--- BEGIN Source material ---

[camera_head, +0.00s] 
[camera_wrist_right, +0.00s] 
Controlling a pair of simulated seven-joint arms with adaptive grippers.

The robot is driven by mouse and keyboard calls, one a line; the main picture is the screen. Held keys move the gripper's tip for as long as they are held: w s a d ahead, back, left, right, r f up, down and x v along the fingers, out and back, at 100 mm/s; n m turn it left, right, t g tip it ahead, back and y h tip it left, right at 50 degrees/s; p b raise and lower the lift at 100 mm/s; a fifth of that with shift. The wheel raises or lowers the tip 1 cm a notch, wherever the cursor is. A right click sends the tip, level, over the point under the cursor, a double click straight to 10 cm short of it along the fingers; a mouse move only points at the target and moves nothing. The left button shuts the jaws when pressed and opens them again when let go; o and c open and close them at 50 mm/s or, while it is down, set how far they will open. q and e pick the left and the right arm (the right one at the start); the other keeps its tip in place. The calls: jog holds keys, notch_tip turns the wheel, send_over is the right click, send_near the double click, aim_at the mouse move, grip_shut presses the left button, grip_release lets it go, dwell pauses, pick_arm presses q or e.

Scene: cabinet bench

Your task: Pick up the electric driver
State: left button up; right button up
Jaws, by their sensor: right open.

--- END Source material ---

• **Set task**
Your output must be the lines of the material above, from the first through the line that contains "Controlling a pair", copied exactly. Include both endpoints and nothing else.

• **Solution to this problem**
[camera_head, +0.00s] 
[camera_wrist_right, +0.00s] 
Controlling a pair of simulated seven-joint arms with adaptive grippers.

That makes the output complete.